Sunday, January 15, 2006

"Where Legends Live"


He Who Must Be Obeyed spent some time at the Adams Museum in Deadwood, SD a few days ago. He visited with the curator about a planned exhibit on his family that went into the Gulch in 1877, one year after General Custer and Wild Bill Hickock bit the dust as they say. General Custer actually "bit the dust" but Wild Bill just hit the floor of Saloon No. 10 which is still in operation. It was probably filthier than the dust of the Greasy Grass, which makes the dying no more comfortable.

Having families whose lives coincide with the history of the Black Hills makes for interesting writing and day dreaming. I am one of those individuals whose imagination has a way of filling in all the blanks between the dry facts. One can get carried away with the what ifs and the fancy thats.

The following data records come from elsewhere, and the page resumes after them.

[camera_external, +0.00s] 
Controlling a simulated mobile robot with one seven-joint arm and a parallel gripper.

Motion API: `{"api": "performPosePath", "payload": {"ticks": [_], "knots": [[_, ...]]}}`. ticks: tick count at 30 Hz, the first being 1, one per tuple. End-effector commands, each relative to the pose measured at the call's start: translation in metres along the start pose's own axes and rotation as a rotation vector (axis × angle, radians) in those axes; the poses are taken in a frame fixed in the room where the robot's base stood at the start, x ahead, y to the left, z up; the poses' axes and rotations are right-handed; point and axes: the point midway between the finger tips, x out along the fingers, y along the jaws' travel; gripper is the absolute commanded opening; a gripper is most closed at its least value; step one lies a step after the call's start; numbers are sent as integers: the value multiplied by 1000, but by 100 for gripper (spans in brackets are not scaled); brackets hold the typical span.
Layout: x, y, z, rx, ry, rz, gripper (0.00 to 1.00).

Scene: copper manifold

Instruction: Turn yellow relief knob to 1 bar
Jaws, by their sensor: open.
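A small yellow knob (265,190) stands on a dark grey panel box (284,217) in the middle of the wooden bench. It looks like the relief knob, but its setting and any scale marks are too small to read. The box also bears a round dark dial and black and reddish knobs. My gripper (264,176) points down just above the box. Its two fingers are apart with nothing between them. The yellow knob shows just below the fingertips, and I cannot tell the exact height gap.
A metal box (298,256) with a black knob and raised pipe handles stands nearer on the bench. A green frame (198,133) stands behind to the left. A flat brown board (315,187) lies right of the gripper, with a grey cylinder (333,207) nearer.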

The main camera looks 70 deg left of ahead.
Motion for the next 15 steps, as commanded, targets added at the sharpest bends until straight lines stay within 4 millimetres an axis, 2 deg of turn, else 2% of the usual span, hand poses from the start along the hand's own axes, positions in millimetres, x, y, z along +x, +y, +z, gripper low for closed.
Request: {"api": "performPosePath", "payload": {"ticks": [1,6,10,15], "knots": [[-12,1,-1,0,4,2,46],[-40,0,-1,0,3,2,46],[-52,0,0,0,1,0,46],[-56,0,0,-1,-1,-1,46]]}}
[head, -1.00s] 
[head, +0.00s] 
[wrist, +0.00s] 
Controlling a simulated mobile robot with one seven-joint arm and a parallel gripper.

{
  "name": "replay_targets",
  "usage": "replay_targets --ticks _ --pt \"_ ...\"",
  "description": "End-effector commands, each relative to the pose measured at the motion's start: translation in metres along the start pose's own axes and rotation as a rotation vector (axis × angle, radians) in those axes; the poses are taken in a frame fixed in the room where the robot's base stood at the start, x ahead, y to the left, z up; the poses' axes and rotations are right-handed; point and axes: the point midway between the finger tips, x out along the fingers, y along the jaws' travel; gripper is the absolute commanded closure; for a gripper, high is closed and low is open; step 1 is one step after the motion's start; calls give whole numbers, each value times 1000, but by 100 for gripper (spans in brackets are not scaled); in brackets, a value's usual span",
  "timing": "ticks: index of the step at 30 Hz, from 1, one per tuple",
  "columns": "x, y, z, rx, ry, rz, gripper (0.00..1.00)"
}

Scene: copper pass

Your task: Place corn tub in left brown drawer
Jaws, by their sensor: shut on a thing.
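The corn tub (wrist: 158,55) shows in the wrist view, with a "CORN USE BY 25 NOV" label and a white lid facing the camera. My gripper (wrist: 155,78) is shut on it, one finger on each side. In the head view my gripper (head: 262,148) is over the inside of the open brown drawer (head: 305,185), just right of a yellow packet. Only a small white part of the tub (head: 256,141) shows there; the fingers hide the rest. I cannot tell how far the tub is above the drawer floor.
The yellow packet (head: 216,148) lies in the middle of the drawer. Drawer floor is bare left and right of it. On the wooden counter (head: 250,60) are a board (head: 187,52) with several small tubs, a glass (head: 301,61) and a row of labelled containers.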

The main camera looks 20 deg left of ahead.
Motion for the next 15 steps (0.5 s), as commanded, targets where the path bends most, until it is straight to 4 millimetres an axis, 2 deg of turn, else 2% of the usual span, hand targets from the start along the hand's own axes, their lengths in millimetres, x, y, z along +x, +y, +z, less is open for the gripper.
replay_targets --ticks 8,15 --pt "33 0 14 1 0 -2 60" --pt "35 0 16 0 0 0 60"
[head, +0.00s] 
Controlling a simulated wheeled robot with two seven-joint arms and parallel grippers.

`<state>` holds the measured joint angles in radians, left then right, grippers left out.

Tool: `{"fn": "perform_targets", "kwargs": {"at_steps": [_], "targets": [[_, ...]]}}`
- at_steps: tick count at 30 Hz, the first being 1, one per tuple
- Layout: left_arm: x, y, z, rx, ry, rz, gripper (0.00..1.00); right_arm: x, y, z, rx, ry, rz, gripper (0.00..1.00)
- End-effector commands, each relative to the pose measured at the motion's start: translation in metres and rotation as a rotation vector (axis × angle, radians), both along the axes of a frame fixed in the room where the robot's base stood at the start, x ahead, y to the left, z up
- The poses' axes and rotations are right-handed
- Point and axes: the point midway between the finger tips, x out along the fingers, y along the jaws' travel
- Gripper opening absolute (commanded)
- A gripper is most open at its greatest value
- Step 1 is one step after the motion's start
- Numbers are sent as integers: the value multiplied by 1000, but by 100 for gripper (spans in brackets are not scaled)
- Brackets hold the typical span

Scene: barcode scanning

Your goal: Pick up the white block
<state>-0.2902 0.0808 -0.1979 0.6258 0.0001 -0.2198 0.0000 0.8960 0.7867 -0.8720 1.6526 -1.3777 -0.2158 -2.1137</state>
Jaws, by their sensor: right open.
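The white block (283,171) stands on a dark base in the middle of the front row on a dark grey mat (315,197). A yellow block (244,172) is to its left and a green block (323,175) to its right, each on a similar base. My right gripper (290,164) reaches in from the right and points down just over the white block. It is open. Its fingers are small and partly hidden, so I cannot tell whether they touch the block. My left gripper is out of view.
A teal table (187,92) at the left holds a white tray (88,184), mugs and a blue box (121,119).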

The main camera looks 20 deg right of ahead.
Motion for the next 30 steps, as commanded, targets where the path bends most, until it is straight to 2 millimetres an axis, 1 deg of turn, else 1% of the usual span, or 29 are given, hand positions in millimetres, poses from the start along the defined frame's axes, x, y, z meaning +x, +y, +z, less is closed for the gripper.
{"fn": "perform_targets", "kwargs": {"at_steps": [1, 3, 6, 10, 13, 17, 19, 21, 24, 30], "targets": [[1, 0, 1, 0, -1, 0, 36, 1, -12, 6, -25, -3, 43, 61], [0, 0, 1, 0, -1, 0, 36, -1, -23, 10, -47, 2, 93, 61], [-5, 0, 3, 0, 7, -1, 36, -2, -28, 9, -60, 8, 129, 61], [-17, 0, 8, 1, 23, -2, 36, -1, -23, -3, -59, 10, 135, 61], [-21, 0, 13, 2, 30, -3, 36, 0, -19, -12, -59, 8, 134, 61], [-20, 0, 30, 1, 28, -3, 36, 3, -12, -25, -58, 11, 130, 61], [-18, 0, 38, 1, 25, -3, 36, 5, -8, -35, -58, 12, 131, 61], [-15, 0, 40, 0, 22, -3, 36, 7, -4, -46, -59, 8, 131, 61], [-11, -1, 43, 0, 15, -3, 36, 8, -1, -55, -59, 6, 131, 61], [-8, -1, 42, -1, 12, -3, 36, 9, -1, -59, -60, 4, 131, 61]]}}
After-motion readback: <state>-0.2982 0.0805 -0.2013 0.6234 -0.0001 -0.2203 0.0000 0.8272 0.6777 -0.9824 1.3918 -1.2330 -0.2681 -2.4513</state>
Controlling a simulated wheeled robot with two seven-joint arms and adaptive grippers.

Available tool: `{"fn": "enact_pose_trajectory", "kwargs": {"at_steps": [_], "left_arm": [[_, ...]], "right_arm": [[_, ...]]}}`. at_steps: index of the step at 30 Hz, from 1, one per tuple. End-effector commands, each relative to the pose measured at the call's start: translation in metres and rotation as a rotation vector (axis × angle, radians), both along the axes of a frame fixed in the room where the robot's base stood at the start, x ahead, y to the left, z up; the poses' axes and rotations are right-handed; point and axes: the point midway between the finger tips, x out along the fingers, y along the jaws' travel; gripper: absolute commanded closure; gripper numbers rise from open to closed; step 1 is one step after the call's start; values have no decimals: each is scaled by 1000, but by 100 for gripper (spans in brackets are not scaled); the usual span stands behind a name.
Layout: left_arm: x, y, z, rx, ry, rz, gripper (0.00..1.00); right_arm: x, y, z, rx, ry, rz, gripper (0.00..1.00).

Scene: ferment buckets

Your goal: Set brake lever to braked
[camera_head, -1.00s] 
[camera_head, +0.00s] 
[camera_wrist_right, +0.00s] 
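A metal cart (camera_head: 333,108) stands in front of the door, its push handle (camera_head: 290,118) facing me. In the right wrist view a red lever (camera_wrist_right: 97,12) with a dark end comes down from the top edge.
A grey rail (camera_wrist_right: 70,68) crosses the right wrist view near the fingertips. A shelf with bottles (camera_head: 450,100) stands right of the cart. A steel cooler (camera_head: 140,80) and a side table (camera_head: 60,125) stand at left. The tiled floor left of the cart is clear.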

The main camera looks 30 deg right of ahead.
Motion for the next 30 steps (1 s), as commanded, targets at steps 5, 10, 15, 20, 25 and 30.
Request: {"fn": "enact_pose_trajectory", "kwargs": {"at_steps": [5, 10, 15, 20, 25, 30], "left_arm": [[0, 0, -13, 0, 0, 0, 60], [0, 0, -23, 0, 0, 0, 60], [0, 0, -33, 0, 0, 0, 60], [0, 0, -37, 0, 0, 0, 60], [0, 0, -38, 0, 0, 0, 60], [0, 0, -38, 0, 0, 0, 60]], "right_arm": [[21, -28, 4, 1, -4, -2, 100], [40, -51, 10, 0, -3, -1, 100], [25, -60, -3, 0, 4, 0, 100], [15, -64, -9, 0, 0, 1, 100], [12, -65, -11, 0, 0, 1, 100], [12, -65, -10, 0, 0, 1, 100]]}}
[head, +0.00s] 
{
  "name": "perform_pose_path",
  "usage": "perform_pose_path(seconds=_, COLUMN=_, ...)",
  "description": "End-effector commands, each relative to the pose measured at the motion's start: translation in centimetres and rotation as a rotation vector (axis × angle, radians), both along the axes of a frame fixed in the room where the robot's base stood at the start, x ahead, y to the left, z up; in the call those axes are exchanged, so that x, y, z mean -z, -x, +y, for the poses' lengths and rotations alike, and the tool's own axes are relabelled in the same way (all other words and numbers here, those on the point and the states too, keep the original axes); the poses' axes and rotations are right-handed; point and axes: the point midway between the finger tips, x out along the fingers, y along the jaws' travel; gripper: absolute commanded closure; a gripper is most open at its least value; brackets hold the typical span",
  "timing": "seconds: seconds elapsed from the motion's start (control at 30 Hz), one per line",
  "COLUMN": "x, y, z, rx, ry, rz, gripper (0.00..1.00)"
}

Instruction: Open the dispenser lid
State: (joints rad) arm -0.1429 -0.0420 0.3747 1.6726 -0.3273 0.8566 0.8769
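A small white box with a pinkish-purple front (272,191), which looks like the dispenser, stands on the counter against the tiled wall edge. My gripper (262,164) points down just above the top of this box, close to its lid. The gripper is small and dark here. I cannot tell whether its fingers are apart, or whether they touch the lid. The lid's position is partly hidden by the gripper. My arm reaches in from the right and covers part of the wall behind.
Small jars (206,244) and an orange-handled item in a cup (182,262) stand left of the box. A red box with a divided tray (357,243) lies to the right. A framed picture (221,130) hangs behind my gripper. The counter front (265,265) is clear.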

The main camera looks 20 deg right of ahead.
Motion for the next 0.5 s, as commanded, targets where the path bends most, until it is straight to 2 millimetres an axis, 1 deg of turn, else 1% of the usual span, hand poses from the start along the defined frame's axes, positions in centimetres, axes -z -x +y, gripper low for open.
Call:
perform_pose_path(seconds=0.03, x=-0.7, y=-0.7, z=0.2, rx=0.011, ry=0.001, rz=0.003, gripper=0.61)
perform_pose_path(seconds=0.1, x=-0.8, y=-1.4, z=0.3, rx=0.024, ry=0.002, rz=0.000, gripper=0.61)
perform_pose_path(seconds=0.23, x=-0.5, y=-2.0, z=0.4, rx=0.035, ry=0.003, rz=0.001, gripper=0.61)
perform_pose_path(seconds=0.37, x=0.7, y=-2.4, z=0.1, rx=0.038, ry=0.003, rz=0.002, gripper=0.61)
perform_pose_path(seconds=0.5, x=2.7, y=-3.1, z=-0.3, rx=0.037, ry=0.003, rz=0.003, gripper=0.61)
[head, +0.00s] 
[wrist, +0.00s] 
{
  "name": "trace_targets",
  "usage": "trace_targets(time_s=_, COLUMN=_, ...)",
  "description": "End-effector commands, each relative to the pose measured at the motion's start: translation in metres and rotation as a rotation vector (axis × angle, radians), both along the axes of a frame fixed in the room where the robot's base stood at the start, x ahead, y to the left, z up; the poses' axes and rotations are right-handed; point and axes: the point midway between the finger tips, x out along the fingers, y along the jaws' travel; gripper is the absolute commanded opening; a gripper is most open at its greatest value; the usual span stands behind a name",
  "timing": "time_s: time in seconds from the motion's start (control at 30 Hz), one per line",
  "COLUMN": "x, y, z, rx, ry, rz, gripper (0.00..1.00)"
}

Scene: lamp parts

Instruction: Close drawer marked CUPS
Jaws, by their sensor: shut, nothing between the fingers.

It is nice to have the family honored at the Adams Museum. The stately photograph of the immigrant mother who endured incredible hardships and difficulties, and her spinning wheel have been the basis of the display. It is good to honor people other than the infamous and the wild women who serviced them. I am sort of relieved that we do not have HBO so I don't have to watch "Deadwood." Reading the history is about all the excitement that I need. Taking a college class on the Ghost Towns and Gold Mines of the Northern Black Hills brought those days to life for me.

My own quiet Finnish immigrant ancestors left the Homestake Gold Mine to take their families a hundred miles north to the short grass prairies to obtain land of their own. They were a quiet group, along with their neighbors, simply surviving the elements of the northern high plains, establishing schools, churches, and cherishing their tight knit neighbors. Maybe the likes of Calamaty Jane were just too much for them. She died in Terry, one of those ghost towns and gold mines, the year after they left to homestead.